• _Brief_
Your task is to copy the lines between the line containing "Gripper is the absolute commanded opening" and the line containing "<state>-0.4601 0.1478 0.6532", counting both of those lines, and to emit nothing more.

□ □ □ □

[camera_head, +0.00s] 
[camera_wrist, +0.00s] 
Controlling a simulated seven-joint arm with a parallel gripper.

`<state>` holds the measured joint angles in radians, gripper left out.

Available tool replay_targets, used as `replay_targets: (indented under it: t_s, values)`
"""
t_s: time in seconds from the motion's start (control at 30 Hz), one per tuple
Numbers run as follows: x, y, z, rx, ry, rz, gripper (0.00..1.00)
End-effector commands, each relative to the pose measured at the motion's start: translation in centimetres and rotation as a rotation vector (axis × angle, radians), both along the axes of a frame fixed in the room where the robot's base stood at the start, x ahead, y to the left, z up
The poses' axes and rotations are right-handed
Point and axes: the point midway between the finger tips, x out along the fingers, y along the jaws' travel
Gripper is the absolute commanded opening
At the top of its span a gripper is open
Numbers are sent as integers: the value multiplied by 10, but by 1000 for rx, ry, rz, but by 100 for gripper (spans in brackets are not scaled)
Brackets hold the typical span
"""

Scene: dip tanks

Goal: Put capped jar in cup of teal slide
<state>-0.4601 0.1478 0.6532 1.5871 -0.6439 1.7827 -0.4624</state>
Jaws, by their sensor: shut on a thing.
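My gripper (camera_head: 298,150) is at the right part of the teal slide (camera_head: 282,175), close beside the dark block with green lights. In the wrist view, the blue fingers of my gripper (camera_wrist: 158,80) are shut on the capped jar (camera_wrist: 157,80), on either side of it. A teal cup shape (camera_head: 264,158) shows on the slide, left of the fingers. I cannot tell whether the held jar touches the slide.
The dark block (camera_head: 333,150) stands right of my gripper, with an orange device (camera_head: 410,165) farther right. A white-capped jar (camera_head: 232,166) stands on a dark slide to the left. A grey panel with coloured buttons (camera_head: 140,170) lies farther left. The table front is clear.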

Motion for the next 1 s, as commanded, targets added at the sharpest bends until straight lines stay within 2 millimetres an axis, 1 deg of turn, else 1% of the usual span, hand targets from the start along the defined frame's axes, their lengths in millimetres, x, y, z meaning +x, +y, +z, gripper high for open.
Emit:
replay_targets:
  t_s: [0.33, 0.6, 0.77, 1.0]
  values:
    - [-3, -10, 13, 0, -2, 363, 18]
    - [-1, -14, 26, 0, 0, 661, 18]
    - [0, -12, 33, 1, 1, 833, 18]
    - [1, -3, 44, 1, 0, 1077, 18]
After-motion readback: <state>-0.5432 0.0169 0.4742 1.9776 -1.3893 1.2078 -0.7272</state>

□ □ □ □

• _Finished answer_
Gripper is the absolute commanded opening
At the top of its span a gripper is open
Numbers are sent as integers: the value multiplied by 10, but by 1000 for rx, ry, rz, but by 100 for gripper (spans in brackets are not scaled)
Brackets hold the typical span
"""

Scene: dip tanks

Goal: Put capped jar in cup of teal slide
<state>-0.4601 0.1478 0.6532 1.5871 -0.6439 1.7827 -0.4624</state>

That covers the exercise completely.